Al Emery said bluntly that his, or in other words Sullimani’s, next step is Fallujah. He promised to “fight the Americans if they try to stop us from liberating our country. Iraq will be liberated only by Iraqis”. He opposes at the same time arming the “Iraqi” Arab tribes or giving them the job of fighting ISIL. However, the only effective way to defeat ISIL is through arming the indigenous population to fight the terrorist organization and giving them a stake in their own country.

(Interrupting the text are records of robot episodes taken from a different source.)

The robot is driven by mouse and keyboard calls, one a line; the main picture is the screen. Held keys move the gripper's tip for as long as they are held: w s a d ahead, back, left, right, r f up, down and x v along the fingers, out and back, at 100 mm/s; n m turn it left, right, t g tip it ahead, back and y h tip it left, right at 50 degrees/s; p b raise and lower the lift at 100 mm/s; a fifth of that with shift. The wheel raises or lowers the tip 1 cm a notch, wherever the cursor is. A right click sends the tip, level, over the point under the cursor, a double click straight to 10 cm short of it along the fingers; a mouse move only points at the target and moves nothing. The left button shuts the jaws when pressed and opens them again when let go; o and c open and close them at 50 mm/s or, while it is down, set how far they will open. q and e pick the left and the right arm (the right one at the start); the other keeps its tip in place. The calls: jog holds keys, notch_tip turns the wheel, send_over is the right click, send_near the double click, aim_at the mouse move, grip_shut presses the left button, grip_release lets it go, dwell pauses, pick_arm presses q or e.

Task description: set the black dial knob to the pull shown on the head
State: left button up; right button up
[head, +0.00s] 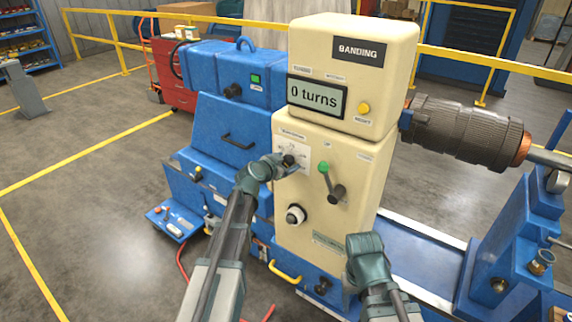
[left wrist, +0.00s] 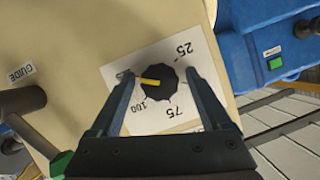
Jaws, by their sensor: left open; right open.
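The black dial knob (left wrist: 158,84) with a yellow pointer sits on a white scale plate (left wrist: 178,52) marked 25, 75 and 100. The cream head (head: 352,70) carries a dark sign reading BANDING (head: 358,51) and a display reading 0 turns (head: 315,98); I read no pull number there. My left gripper (left wrist: 156,78) is open, with a finger on either side of the knob; contact cannot be told. My right gripper (head: 364,242) is open and empty, low before the cream panel.
A yellow button (head: 363,108) is beside the display. A dark ribbed rotor (head: 465,132) lies at right.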

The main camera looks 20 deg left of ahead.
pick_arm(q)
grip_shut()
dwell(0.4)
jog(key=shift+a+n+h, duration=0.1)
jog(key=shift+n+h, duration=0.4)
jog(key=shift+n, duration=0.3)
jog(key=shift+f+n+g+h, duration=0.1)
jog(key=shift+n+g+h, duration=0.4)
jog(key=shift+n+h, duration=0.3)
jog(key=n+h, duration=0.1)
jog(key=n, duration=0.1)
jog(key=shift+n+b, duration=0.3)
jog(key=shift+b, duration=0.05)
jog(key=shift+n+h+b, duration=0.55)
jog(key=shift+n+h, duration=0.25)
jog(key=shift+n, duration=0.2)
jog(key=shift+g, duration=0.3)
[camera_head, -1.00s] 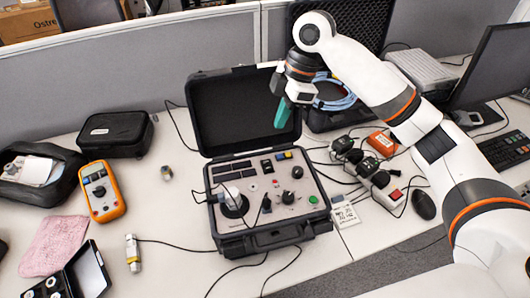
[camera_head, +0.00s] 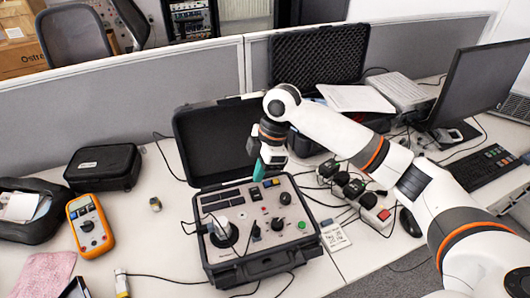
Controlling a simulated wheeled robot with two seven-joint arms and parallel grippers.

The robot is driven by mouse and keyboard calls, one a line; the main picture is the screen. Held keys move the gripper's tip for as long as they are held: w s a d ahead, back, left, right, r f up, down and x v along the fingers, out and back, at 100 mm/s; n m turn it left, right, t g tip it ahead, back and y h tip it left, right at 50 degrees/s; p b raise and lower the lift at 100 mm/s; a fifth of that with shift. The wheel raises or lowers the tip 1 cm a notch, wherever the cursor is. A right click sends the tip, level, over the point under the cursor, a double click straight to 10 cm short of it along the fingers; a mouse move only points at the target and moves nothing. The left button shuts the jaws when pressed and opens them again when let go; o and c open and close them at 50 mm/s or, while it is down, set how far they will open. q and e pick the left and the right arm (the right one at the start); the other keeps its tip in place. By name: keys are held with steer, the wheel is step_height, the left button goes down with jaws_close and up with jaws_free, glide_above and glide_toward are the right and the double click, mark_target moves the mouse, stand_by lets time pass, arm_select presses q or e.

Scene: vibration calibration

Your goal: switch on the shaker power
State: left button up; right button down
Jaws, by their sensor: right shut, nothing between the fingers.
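The shaker case (camera_head: 262,269) stands open on the desk with its black lid raised at the back. Small black and blue-yellow parts (camera_head: 272,182) sit at the panel's back edge. My right gripper (camera_head: 258,171) has teal fingers, shut and empty, pointing down just above that back edge. I cannot tell whether it touches the panel. Which control is the power switch is not clear. My left gripper is out of view.
An orange multimeter (camera_head: 90,226) and black pouch (camera_head: 104,167) lie left. Cables run around the case. A monitor (camera_head: 485,78) stands at right.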

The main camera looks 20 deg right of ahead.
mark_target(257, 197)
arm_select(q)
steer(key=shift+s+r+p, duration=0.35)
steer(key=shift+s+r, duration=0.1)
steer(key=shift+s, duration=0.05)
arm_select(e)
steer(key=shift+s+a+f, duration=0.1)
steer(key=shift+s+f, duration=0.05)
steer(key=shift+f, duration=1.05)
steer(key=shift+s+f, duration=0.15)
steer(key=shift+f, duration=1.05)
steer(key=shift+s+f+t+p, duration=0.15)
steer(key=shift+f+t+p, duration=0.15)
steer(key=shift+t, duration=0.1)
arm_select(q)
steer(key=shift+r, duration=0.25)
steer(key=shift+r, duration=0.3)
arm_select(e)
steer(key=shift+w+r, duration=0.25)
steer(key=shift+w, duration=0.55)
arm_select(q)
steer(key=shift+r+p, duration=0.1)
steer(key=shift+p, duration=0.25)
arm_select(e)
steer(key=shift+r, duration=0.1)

If Fallujah and Tikrit remains under the control of Hashd for a longer time, it will be difficult to reach the point the US and Iraqi Sunnis want to reach, which is to give Central Iraq the elements that increase its immunity to ISIL or whatever will follow ISIL. Hashd cannot challenge the Kurds in their region. Realizing that the goal is to prevent the Sunnis from establishing their own “Peshmerga” in Central Iraq, Sullimani is trying to control some of its major population centers early on. His plan will complicate the course of events in the near future. If he “conquers” Fallujah, though it will be an extremely difficult job, after Tikrit, there will be no way to get Hashd out of there latter short of using force, which implies a continuation of the confrontations.

While Al Maliki is counting on the increasing tide of sectarianism, and the steady growth of the strength of Hashd politically and militarily, to potentially regain his political power, he pointed at other moderate Shia politicians as “influenced by the Ba’athists and ISIL”. He did not mention Sadr or Hakim but there is little doubt that both were in his mind.

This evolving dynamics in Baghdad carry opportunities to preserve the unity of Iraq as it carries the risk of a gradual marginalization of the moderate Shia politicians if Al Emery and Sullimani succeed in turning the battle of Anbar into a political battle as well. The move to totally control the Ministry of Interior and the rise of sectarian fever with the approach of the battle of Fallujah may allow Sullimani to expand, even further, his control over the Iraqi capital.